Command (recognizeable by behavioral methods in an abstract/interface type which invokes a method in an implementation of a different abstract/interface type which has been encapsulated by the command implementation during its creation)

Interpreter (recognizeable by behavioral methods returning a structurally different instance/type of the given instance/type; note that parsing/formatting is not part of the pattern, determining the pattern and how to apply it is)

Iterator (recognizeable by behavioral methods sequentially returning instances of a different type from a queue)

Mediator (recognizeable by behavioral methods taking an instance of different abstract/interface type (usually using the command pattern) which delegates/uses the given instance)

Memento (recognizeable by behavioral methods which internally changes the state of the whole instance)

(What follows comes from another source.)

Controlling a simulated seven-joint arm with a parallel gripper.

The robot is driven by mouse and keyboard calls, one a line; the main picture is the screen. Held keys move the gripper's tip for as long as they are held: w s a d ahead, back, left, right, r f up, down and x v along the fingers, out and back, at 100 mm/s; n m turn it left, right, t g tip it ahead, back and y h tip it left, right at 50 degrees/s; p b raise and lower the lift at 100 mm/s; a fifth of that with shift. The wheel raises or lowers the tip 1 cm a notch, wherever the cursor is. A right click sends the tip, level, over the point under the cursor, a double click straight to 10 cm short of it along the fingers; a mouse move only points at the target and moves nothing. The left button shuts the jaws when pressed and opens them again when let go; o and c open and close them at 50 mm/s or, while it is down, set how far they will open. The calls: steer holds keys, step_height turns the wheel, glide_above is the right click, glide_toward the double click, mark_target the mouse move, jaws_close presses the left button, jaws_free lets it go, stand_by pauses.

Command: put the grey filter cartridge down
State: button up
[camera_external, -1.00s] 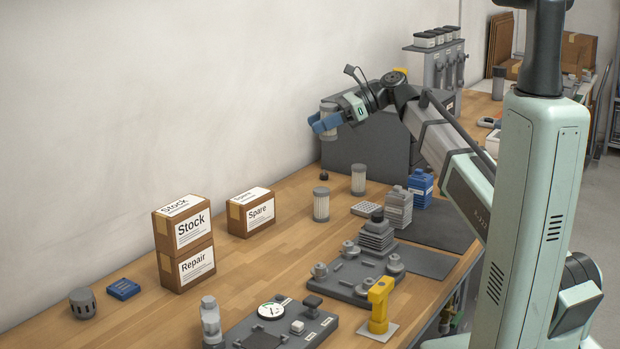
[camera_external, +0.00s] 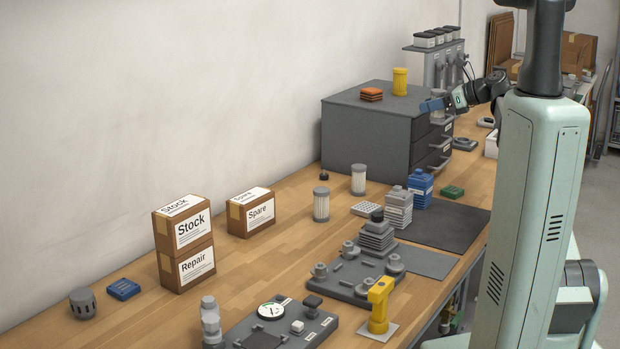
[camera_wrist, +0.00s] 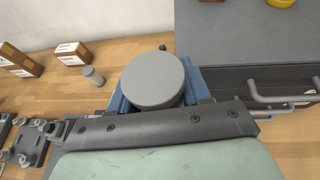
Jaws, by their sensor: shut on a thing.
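My gripper (camera_external: 432,105) is shut on a grey filter cartridge (camera_wrist: 153,81), whose round grey cap shows between the blue fingers (camera_wrist: 192,82) in the wrist view. The cartridge's body is hidden below the cap there. In the external view the held cartridge (camera_external: 439,104) is small and partly covered by the fingers, in front of the right end of the grey drawer cabinet. It appears held up, clear of the bench. Two similar pale, grey-capped cartridges (camera_external: 321,205) (camera_external: 358,180) stand upright on the bench.
The grey drawer cabinet (camera_external: 365,128) carries a yellow cylinder (camera_external: 400,82) and orange pads (camera_external: 372,94). Its handles (camera_wrist: 268,93) jut out beside my gripper. Bench is free around the Spare box (camera_external: 251,212).

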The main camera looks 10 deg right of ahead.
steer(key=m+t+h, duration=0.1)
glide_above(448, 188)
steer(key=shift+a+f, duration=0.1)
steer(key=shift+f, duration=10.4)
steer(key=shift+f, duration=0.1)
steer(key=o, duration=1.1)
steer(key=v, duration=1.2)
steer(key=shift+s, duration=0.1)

Observer (or Publish/Subscribe) (recognizeable by behavioral methods which invokes a method on an instance of another abstract/interface type, depending on own state)

State (recognizeable by behavioral methods which changes its behaviour depending on the instance's state which can be controlled externally)

Strategy (recognizeable by behavioral methods in an abstract/interface type which invokes a method in an implementation of a different abstract/interface type which has been passed-in as method argument into the strategy implementation)

Template method (recognizeable by behavioral methods which already have a "default" behaviour definied by an abstract type)

Visitor (recognizeable by two different abstract/interface types which has methods definied which takes each the other abstract/interface type; the one actually calls the method of the other and the other executes the desired strategy on it)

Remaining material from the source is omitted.